PROBLEM REQUIREMENTS – Restate the full listing word for word and leave the pictures out.

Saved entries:
▼
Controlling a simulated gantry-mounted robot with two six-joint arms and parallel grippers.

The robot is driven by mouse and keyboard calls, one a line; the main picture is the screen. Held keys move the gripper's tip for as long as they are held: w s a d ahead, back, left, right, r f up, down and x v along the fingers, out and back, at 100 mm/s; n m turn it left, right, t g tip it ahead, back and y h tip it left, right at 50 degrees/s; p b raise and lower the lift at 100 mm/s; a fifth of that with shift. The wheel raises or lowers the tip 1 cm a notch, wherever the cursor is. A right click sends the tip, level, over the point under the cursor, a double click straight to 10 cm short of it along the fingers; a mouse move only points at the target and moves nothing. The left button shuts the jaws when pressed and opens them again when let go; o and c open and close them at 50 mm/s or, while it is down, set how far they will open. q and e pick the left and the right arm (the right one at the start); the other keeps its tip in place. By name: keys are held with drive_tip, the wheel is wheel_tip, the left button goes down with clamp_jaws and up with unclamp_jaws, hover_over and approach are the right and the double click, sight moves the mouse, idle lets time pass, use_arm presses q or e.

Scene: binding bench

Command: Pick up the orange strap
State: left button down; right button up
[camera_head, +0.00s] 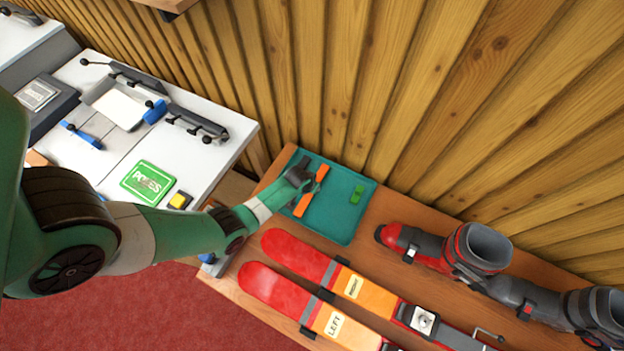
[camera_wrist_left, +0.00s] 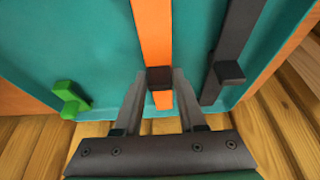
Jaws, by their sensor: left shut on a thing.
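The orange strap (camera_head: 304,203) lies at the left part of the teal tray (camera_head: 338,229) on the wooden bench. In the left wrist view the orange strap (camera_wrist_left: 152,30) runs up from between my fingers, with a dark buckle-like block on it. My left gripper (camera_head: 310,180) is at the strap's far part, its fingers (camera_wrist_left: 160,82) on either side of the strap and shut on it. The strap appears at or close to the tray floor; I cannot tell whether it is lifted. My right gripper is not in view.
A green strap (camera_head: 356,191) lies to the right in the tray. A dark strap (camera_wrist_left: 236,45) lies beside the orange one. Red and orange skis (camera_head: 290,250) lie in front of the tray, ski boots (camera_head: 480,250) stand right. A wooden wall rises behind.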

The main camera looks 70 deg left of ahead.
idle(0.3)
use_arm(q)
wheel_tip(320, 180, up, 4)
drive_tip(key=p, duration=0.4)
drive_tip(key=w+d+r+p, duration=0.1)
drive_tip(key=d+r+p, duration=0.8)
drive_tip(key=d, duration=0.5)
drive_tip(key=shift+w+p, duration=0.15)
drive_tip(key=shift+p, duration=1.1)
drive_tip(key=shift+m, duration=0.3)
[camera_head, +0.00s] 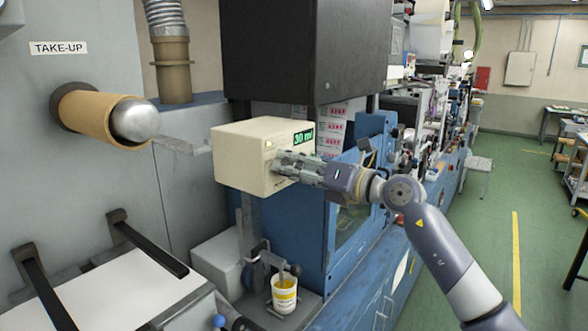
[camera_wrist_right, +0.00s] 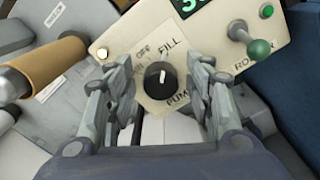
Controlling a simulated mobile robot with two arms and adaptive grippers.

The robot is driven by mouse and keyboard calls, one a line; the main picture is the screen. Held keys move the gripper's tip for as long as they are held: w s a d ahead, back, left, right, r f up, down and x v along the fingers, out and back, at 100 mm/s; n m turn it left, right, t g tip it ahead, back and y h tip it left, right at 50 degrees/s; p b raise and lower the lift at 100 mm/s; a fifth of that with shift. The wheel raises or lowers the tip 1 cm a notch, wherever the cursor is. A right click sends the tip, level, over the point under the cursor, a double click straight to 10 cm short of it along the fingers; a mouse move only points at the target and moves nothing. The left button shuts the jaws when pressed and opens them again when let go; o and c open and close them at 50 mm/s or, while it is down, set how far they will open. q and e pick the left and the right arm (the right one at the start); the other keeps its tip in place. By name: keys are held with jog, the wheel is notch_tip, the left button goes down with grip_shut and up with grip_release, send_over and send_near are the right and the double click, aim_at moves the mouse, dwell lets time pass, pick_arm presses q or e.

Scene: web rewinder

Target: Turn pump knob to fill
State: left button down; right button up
▲
FINAL ANSWER –
Controlling a simulated gantry-mounted robot with two six-joint arms and parallel grippers.

The robot is driven by mouse and keyboard calls, one a line; the main picture is the screen. Held keys move the gripper's tip for as long as they are held: w s a d ahead, back, left, right, r f up, down and x v along the fingers, out and back, at 100 mm/s; n m turn it left, right, t g tip it ahead, back and y h tip it left, right at 50 degrees/s; p b raise and lower the lift at 100 mm/s; a fifth of that with shift. The wheel raises or lowers the tip 1 cm a notch, wherever the cursor is. A right click sends the tip, level, over the point under the cursor, a double click straight to 10 cm short of it along the fingers; a mouse move only points at the target and moves nothing. The left button shuts the jaws when pressed and opens them again when let go; o and c open and close them at 50 mm/s or, while it is down, set how far they will open. q and e pick the left and the right arm (the right one at the start); the other keeps its tip in place. By name: keys are held with drive_tip, the wheel is wheel_tip, the left button goes down with clamp_jaws and up with unclamp_jaws, hover_over and approach are the right and the double click, sight moves the mouse, idle lets time pass, use_arm presses q or e.

Scene: binding bench

Command: Pick up the orange strap
State: left button down; right button up
[camera_head, +0.00s] 
[camera_wrist_left, +0.00s] 
Jaws, by their sensor: left shut on a thing.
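The orange strap (camera_head: 304,203) lies at the left part of the teal tray (camera_head: 338,229) on the wooden bench. In the left wrist view the orange strap (camera_wrist_left: 152,30) runs up from between my fingers, with a dark buckle-like block on it. My left gripper (camera_head: 310,180) is at the strap's far part, its fingers (camera_wrist_left: 160,82) on either side of the strap and shut on it. The strap appears at or close to the tray floor; I cannot tell whether it is lifted. My right gripper is not in view.
A green strap (camera_head: 356,191) lies to the right in the tray. A dark strap (camera_wrist_left: 236,45) lies beside the orange one. Red and orange skis (camera_head: 290,250) lie in front of the tray, ski boots (camera_head: 480,250) stand right. A wooden wall rises behind.

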The main camera looks 70 deg left of ahead.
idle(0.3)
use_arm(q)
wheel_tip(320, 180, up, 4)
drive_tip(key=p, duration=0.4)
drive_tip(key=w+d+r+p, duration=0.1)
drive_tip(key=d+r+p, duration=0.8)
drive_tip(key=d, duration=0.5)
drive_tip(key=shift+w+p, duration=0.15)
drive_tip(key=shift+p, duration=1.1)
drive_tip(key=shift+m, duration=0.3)
[camera_head, +0.00s] 
[camera_wrist_right, +0.00s] 
Controlling a simulated mobile robot with two arms and adaptive grippers.

The robot is driven by mouse and keyboard calls, one a line; the main picture is the screen. Held keys move the gripper's tip for as long as they are held: w s a d ahead, back, left, right, r f up, down and x v along the fingers, out and back, at 100 mm/s; n m turn it left, right, t g tip it ahead, back and y h tip it left, right at 50 degrees/s; p b raise and lower the lift at 100 mm/s; a fifth of that with shift. The wheel raises or lowers the tip 1 cm a notch, wherever the cursor is. A right click sends the tip, level, over the point under the cursor, a double click straight to 10 cm short of it along the fingers; a mouse move only points at the target and moves nothing. The left button shuts the jaws when pressed and opens them again when let go; o and c open and close them at 50 mm/s or, while it is down, set how far they will open. q and e pick the left and the right arm (the right one at the start); the other keeps its tip in place. By name: keys are held with jog, the wheel is notch_tip, the left button goes down with grip_shut and up with grip_release, send_over and send_near are the right and the double click, aim_at moves the mouse, dwell lets time pass, pick_arm presses q or e.

Scene: web rewinder

Target: Turn pump knob to fill
State: left button down; right button up

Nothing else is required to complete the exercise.